Life is balance. Faith is balance. Politics (oh help) is balance. There are always extremes, and undoubtedly someone will always claim both extremes on either side of just about EVERYTHING to be truth. I have found, in many many cases, that truth comes from the balance of both (schoolwork vs. friends, over-defensive vs. doormat, legalism vs. Christian freedom, etc.).

Let's just say, hypothetically, that I don't find the exact balance of everything in my life. Just for an example. What then? Falling on either side of that balance line brings consequences; we, humans, will probably hit it right on very few times in our lives, so the question becomes... which consequences would I rather deal with?

I think I've made preliminary decisions at least on some of the contradicting views in my life. I would rather deal with reading something offensive from time to time than have to fight to make my views heard from time to time.
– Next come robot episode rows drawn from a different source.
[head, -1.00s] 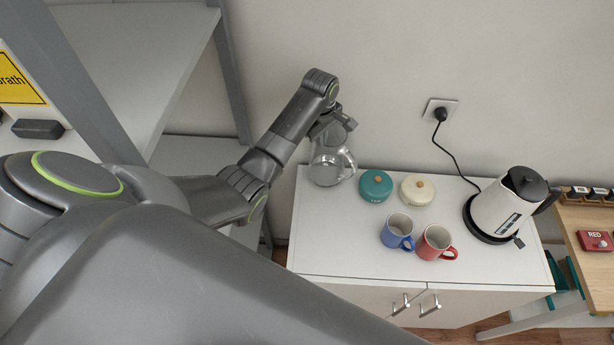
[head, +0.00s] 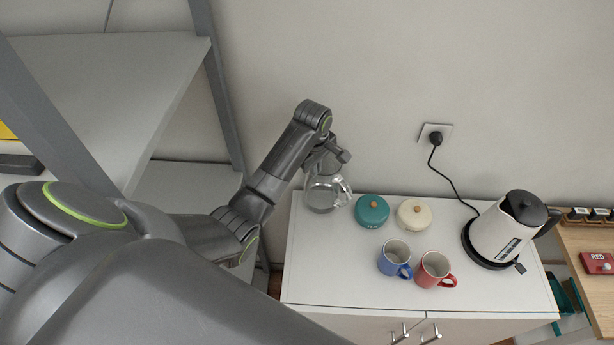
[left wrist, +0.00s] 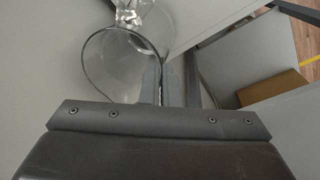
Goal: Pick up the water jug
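The water jug (head: 320,194) is clear glass with a handle on its right. It appears upright at the back left corner of the white counter. My left gripper (head: 335,155) is over the jug and hides part of its top in the head view. In the left wrist view the jug's round rim and wall (left wrist: 105,62) lie left of and behind the fingers. The fingers of the left gripper (left wrist: 161,82) are close together with the jug's wall between them. Whether the jug's base touches the counter is not clear. My right gripper is out of view.
A teal lidded pot (head: 372,212) and a cream one (head: 411,216) stand right of the jug. A blue mug (head: 394,262) and a red mug (head: 433,270) stand in front. A white kettle (head: 498,232) is further right. Grey shelving (head: 110,90) is at the left.

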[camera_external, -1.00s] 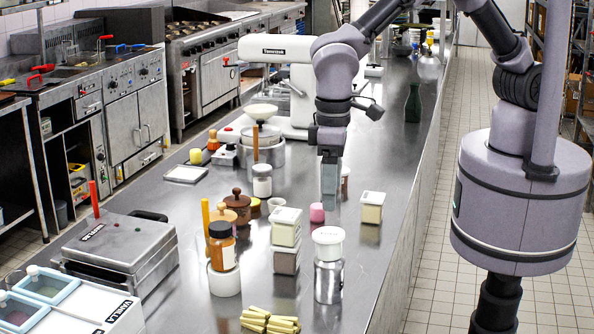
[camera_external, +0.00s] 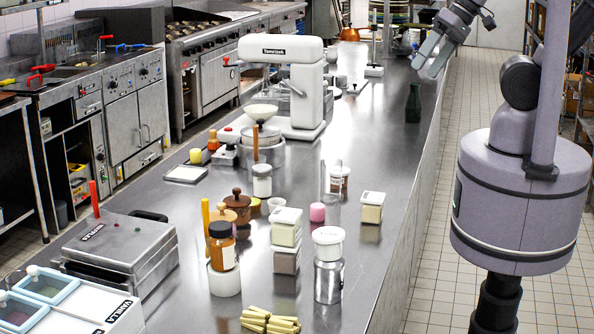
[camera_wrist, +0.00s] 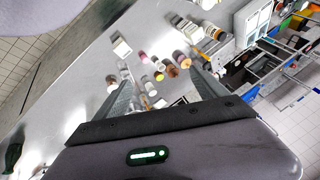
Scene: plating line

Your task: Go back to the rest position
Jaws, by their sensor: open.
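My gripper (camera_external: 431,52) is raised at the upper right in the external view, over the counter's right edge and clear of the objects on it. In the wrist view my gripper (camera_wrist: 160,101) has its two grey fingers spread wide with nothing held between them. The steel counter (camera_external: 390,150) lies below. Small jars and containers on it show between and beyond the fingers in the wrist view, well below the gripper.
A white stand mixer (camera_external: 300,80) and a green bottle (camera_external: 413,103) stand farther back. A clear upright container (camera_external: 332,180), a cream-coloured box (camera_external: 372,206), stacked boxes (camera_external: 286,228) and jars crowd the near counter. The tiled aisle (camera_external: 440,270) is at right.

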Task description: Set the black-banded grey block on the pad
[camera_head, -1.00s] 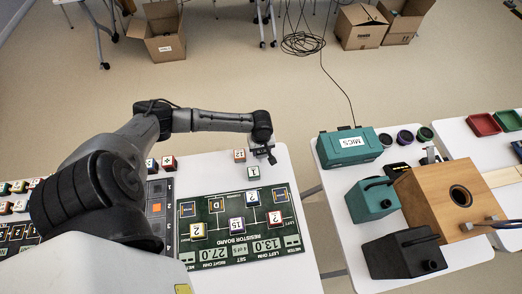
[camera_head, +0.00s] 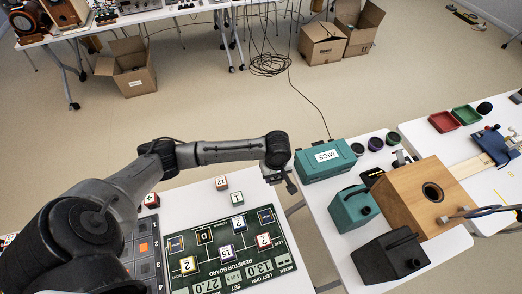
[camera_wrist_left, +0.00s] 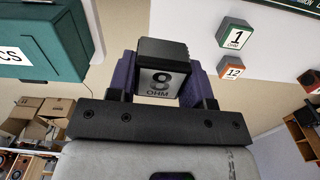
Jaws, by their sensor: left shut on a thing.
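My left gripper (camera_head: 291,182) is shut on a grey block with a black band and the marking "8 OHM" (camera_wrist_left: 160,82). In the left wrist view the block sits between the two purple-padded fingers. In the head view the gripper is just off the right edge of the left table, over the gap between the tables; the block is hard to make out there. The green resistor board (camera_head: 230,266) lies on that table with several numbered blocks on it. A dark panel with an orange square (camera_head: 144,247) lies beside it. I cannot tell which surface is the pad.
Loose blocks "12" (camera_head: 222,183) and "1" (camera_head: 237,198) stand behind the board. On the right table are a teal MICS case (camera_head: 325,160), a teal box (camera_head: 352,210), a black box (camera_head: 393,258) and a wooden speaker box (camera_head: 405,190). Floor shows between the tables.

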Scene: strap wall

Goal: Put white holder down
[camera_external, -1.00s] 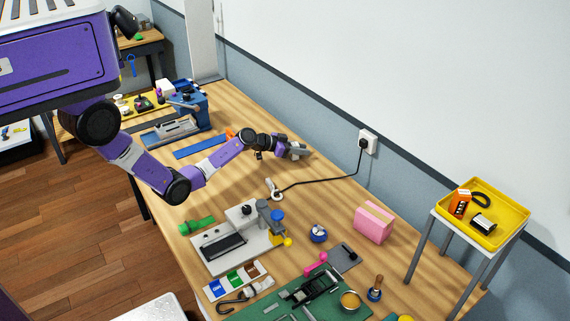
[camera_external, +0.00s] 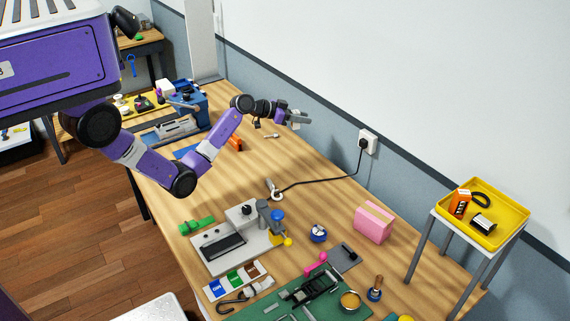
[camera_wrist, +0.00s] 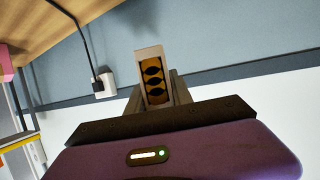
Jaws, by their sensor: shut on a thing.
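My gripper (camera_external: 298,118) is raised above the far part of the wooden table, near the wall, in the external view. In the wrist view my gripper (camera_wrist: 155,92) is shut on the white holder (camera_wrist: 149,51), a small narrow block with a pale frame. Its face shows a yellow-orange inside with several dark rounded shapes. The fingers flank its lower part. In the external view the holder is too small to tell apart clearly from the fingertips.
A wall socket (camera_external: 368,141) with a black cable (camera_external: 330,181) lies right of my gripper. A small metallic item (camera_external: 271,135) and an orange item (camera_external: 235,144) lie below. A grey machine (camera_external: 238,240) and pink block (camera_external: 373,222) stand nearer.

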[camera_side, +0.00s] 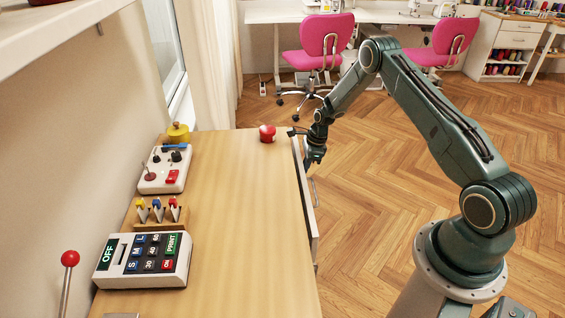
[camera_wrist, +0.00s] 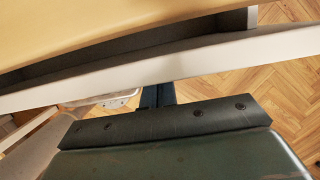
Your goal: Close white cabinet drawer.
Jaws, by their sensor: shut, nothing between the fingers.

I would rather have a bad grade or two than regret not investing time into someone. I would rather put my whole heart and effort into a relationship I believe in and have my heart broken than always be cautious and have to settle for something easier. I would rather regret what I did than regret what I didn't do. I'd rather put a lot of convicts in jail for a long time than find out later that we used the death penalty on even one innocent person (which we've discovered several times--I used to be in favor of the death penalty). I would rather be somewhat taken advantage of than somewhat take advantage of someone else. I generally tend to err on the side of being too nice than too mean.

I doubt I can simplify every decision in my life so easily, though it would be nice.